Monday, March 25, 2013

Looking Past The Pain




It’s strange. As a kid, I always wanted to sleep in my parents' bedroom.  A countless number of times  I wandered in here after waking from a scary dream, only to be guided back to my own room.  I quickly learned that if I tiptoed in and slept at the foot of the bed or even on the floor, I would have a better chance of staying longer.  Eventually, though I’d be found out and taken back to the room I shared with my sister and told 'Children should sleep in their own beds.'

Tonight, for the first time ever, I'm sleeping in here as a grown adult. And as so often happens in life, the anticipation does not mirror the reality. It feels empty – not the way I imagined when I was little.  Obviously, it was never the bed I was after, but the comfort and protection of my mom.   Interestingly enough, tonight, my mom is sleeping down the hall in my old room – apparently, that bed is more comfortable.

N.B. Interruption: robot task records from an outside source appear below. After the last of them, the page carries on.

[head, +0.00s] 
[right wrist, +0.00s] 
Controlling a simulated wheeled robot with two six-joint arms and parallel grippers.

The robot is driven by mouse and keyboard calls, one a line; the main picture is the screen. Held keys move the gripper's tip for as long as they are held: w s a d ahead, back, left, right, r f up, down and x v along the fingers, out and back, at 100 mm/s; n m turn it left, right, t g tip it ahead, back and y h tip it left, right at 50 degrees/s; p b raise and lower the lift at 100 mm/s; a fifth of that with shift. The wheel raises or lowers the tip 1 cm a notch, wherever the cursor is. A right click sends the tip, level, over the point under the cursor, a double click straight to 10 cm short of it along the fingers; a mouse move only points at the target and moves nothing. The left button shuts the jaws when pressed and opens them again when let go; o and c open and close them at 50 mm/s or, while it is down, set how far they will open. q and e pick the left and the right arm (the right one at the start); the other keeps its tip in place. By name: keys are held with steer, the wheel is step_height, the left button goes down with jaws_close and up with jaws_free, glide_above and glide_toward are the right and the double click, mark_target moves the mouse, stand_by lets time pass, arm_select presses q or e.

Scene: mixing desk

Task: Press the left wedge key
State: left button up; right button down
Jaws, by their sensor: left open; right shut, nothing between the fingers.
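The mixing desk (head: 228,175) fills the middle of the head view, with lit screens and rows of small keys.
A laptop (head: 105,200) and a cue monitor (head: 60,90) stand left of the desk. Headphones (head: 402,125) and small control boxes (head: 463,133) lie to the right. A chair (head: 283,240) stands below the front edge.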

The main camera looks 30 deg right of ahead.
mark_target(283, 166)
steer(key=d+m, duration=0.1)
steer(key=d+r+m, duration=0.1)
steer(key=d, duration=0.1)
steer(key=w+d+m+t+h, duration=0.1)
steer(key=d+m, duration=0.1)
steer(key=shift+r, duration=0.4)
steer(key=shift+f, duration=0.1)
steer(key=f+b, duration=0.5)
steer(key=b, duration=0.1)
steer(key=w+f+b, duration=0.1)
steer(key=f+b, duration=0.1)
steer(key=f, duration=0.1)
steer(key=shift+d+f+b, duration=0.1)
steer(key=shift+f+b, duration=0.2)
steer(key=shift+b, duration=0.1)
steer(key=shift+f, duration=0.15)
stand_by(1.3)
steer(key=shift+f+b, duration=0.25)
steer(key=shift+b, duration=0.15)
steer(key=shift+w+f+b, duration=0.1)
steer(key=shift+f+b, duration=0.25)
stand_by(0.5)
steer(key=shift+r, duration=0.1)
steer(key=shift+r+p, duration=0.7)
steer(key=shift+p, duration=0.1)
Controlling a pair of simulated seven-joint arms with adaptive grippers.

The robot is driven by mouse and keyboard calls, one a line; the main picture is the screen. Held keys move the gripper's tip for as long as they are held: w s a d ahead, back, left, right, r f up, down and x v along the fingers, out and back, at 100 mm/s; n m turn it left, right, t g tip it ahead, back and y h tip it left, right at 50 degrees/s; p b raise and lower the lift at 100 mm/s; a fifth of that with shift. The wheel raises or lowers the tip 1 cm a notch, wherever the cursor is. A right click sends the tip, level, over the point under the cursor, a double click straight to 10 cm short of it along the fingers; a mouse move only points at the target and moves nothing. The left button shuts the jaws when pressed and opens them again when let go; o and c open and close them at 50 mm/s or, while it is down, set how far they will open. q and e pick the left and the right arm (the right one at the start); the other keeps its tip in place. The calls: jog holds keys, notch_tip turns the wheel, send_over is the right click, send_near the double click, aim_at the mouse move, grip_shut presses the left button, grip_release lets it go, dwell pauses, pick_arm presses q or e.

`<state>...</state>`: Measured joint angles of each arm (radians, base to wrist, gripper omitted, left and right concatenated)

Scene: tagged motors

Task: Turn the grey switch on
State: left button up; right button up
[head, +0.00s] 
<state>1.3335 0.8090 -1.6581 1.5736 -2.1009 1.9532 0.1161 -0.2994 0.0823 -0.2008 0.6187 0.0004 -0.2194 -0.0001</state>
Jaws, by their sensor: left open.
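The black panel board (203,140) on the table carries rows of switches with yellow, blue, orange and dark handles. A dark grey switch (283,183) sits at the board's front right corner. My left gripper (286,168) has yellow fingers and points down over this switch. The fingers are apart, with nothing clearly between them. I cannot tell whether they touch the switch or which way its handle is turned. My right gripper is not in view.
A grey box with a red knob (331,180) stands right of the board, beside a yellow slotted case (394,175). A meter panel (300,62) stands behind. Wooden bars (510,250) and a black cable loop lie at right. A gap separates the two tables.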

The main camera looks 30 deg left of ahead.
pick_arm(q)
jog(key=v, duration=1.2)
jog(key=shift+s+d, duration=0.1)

As I roll over to go to sleep, I look to my Dad’s side of the room to the photos he hung on the wall years ago.  Two, in particular, grab my attention.  The first is of his mom, my Nonni, feeding my younger brother Anthony in his highchair.   The other is a close-up of my mom’s face. It was taken when she was around 35.  She was leaning her head against her hand, her soft blond hair sweeping gently across her brow, her bright blue eyes staring back. Looking at her, you’d never know that she had already had five kids in six and a half years.

Although I’ve seen these photos hundreds of times, right now they grab at my chest, particularly the one of my Nonnie.   I can’t quite understand why darkness begins to pool in my gut.   Then it hits me.  The last time I last looked at the photos – really looked at them with more than just a passing glance — my Dad was still here.  

It’s been three years since he died, and it isn’t until this moment that I realize that like my Nonnie, I can’t see my Dad outside of photographs.  I feel anchorless.  The pain slices me.  I turn away to escape the blaring view.

In the morning, when I open my eyes, the first images I see are those pictures.  Rather than turning, I force myself to stare.  These snapshots and their prominence next to my Dad’s side of the bed are a glimpse of the fullness of his love for his mom and my mom.  I also realize that photos are just one of the ways I can still “see” my Dad.  He’s still part of so many conversations and experiences, even if I don’t say his name. 

Just last week, as we stopped at Potter Brothers ski store, on the way up to Belleayre Mountain,  to see if they had any discount ski tickets, something my Dad always did, I smiled.  I could see him perusing the clothing racks to check for good deals.  

Later at the Mountain, on the way up the chairlift, I could envision my Dad sitting beside me, singing, while my siblings and I as our younger selves ducked down in case someone we knew saw us. 

So while missing him still hurts, more than I’m willing to show, I know that he is still with me.

I guess my mom’s bed can offer me some comfort as long as I am willing to be brave and look past what scares me.